■ **Required work**
A line counts if it contains the string "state"; say how many such lines there are, giving only the number.

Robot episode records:
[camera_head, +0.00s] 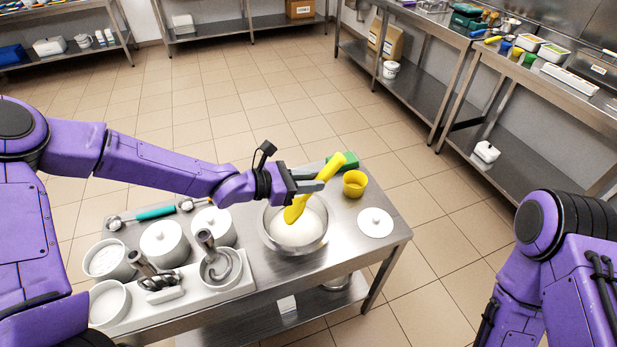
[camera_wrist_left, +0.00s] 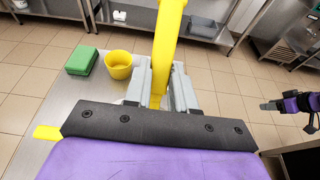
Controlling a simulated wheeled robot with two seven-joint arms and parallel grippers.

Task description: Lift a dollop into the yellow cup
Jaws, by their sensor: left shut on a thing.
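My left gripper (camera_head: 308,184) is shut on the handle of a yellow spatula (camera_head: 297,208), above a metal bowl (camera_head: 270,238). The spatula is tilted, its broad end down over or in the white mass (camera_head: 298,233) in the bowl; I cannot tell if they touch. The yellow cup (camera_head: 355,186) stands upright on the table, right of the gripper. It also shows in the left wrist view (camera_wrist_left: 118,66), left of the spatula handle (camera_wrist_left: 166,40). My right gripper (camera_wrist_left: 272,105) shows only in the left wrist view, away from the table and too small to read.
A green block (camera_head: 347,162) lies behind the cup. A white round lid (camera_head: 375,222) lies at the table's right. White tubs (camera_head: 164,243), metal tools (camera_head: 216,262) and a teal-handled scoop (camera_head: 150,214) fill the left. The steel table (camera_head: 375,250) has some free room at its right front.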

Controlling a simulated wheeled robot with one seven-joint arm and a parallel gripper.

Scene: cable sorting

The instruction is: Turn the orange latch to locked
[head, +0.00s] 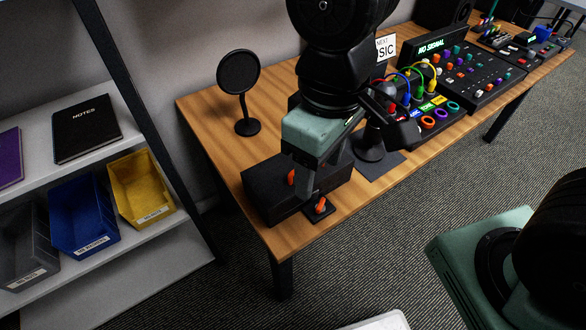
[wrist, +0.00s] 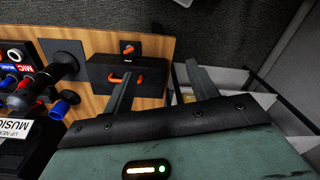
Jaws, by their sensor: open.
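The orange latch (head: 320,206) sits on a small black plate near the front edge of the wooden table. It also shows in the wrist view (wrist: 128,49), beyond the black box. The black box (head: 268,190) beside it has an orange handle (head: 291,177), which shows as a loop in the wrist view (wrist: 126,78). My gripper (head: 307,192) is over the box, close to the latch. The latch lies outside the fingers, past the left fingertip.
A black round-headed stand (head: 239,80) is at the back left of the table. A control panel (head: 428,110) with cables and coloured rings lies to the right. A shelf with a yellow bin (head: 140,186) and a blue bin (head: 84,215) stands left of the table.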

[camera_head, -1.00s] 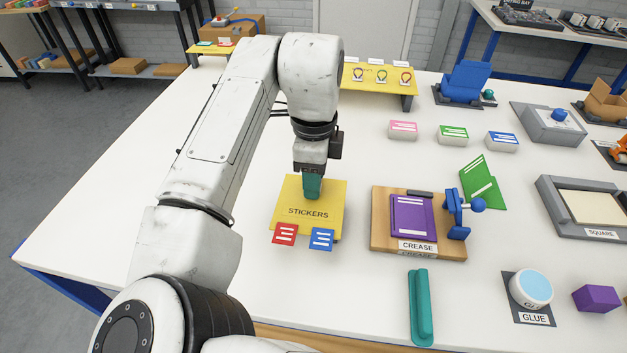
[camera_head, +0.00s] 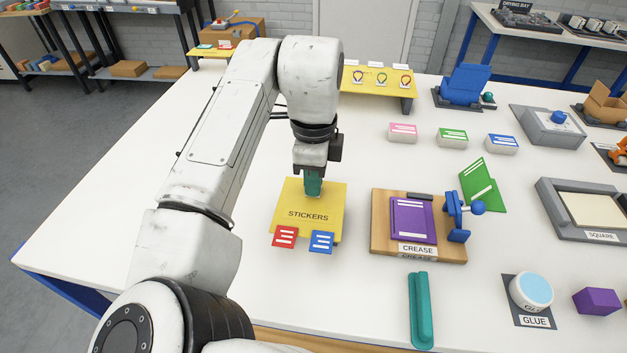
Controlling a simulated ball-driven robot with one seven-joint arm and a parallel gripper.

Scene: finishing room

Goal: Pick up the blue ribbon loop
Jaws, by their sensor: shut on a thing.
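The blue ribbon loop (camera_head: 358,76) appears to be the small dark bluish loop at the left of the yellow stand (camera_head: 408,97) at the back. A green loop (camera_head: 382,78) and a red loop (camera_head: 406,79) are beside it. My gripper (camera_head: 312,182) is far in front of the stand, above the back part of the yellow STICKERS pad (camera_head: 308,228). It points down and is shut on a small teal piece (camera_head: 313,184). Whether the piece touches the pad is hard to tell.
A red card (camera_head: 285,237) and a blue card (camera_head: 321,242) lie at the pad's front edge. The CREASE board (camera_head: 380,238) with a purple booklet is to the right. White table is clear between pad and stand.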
---
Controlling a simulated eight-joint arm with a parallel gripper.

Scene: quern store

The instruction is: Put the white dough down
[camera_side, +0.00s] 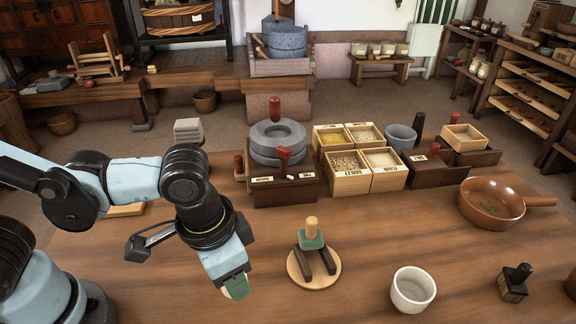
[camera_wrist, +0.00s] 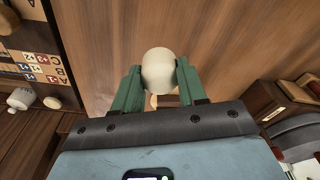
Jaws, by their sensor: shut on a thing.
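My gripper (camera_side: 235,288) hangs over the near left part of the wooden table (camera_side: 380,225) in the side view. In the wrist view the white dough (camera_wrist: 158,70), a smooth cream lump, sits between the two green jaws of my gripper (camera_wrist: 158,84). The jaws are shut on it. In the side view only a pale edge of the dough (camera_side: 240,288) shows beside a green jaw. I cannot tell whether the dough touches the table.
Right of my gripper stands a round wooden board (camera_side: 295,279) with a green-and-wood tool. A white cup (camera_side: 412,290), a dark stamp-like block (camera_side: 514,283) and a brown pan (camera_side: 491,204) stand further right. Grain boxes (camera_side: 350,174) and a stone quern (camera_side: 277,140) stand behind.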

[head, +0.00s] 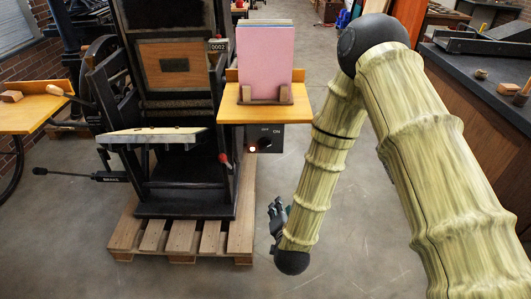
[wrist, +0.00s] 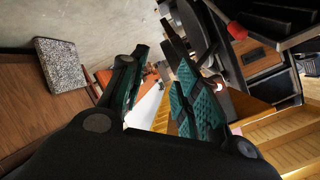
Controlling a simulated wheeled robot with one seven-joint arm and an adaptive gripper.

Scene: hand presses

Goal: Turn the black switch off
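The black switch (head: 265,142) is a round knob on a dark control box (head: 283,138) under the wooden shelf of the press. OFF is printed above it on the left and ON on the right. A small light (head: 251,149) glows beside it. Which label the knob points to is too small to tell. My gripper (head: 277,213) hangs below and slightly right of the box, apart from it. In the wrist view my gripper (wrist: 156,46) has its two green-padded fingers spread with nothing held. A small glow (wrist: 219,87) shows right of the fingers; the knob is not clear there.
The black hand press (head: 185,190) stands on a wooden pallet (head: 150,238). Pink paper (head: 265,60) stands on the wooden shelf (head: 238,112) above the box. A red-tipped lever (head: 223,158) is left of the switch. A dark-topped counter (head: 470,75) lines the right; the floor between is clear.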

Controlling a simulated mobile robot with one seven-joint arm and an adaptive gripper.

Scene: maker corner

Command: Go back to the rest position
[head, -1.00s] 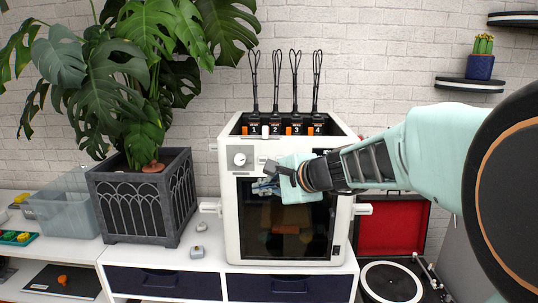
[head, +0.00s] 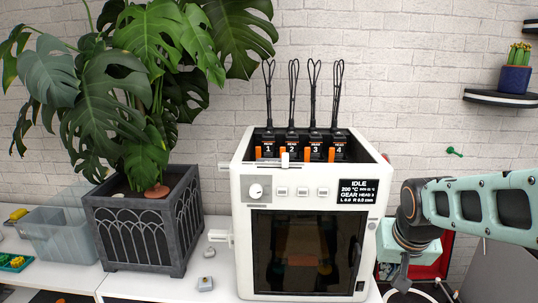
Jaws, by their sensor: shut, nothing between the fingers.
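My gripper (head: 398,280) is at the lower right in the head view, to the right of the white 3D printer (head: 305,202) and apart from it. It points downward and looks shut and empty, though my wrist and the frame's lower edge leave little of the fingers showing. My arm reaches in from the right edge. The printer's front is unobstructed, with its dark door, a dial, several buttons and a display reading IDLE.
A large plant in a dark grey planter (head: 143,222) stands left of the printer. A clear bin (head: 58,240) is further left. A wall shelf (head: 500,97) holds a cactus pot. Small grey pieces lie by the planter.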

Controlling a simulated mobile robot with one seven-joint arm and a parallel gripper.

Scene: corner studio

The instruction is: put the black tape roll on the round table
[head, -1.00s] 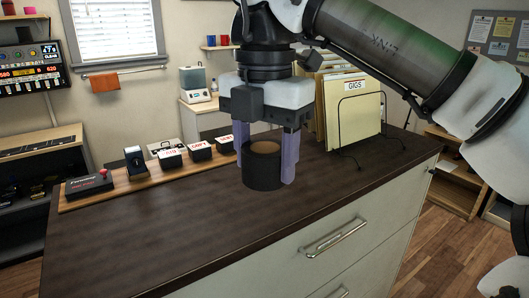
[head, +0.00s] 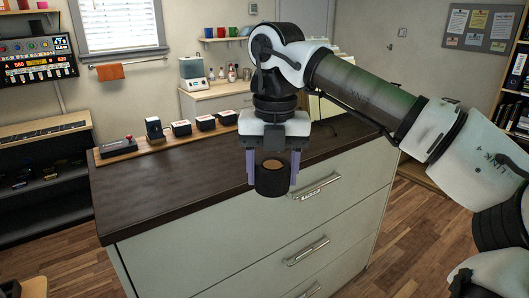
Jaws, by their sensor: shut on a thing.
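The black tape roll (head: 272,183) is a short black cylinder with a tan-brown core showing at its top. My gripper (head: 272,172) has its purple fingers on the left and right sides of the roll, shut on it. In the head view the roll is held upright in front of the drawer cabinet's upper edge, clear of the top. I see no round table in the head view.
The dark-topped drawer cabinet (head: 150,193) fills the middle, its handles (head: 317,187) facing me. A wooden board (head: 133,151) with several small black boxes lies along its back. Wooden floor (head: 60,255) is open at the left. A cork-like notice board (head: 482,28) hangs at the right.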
==
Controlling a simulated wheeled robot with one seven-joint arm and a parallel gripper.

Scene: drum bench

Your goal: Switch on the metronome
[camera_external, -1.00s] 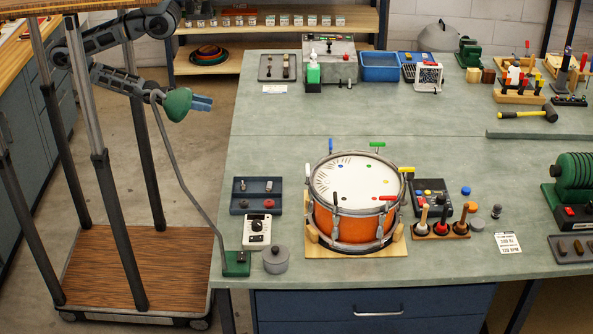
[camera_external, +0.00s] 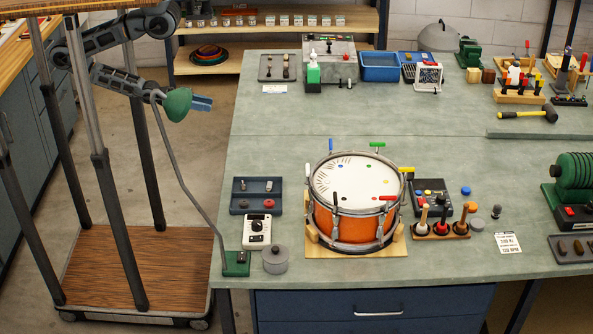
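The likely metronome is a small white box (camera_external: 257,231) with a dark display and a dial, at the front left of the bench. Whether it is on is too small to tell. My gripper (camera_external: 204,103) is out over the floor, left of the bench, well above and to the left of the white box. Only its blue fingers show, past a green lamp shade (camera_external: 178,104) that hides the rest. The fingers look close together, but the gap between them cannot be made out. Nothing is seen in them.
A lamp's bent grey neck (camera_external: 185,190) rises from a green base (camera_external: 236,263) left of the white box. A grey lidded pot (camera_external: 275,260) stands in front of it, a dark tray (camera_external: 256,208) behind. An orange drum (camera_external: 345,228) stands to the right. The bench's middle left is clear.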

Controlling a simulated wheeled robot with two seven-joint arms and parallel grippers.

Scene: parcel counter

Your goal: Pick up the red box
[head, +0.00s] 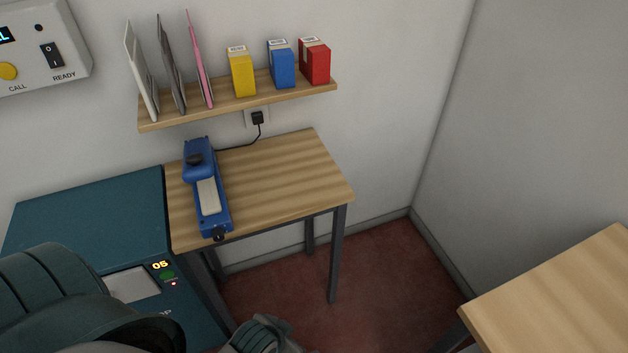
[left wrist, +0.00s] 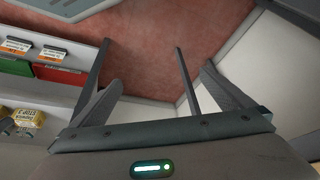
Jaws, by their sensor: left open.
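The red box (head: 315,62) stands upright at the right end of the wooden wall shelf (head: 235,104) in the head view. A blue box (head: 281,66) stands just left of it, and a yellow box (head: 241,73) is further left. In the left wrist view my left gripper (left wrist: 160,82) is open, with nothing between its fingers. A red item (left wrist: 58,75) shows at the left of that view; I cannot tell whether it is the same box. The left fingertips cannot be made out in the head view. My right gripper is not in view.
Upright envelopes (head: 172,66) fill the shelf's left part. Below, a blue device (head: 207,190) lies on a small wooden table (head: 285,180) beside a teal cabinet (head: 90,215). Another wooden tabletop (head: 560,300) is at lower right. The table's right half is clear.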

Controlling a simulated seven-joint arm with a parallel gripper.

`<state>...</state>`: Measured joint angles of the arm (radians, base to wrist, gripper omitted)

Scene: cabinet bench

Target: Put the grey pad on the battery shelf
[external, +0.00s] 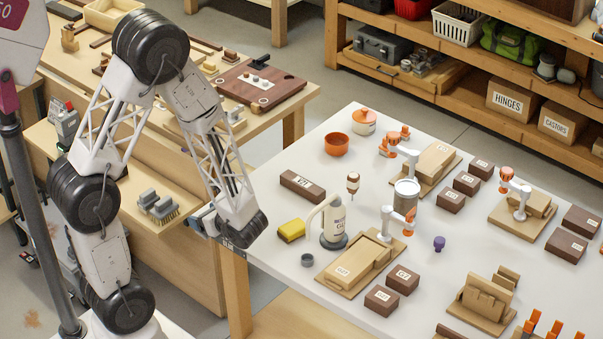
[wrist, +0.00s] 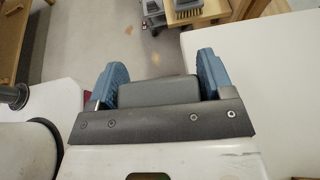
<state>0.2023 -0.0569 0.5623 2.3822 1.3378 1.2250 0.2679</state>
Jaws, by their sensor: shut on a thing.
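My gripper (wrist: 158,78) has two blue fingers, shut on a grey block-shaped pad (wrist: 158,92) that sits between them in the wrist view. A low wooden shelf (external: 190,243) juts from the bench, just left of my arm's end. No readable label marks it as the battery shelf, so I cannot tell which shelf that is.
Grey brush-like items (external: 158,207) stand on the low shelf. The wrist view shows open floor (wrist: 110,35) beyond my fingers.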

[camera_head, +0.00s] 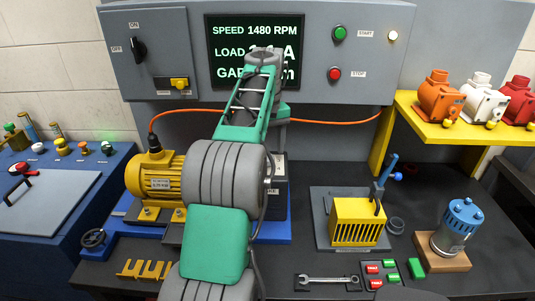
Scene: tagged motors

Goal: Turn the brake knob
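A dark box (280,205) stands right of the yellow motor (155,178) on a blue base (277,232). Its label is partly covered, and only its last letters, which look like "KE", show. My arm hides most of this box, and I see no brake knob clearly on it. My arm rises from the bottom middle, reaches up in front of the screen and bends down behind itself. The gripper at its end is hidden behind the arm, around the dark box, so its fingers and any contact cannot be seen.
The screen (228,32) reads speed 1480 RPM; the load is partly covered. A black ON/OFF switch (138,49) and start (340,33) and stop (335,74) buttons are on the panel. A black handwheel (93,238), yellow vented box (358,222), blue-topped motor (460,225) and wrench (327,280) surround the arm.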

■ **Expected answer**
2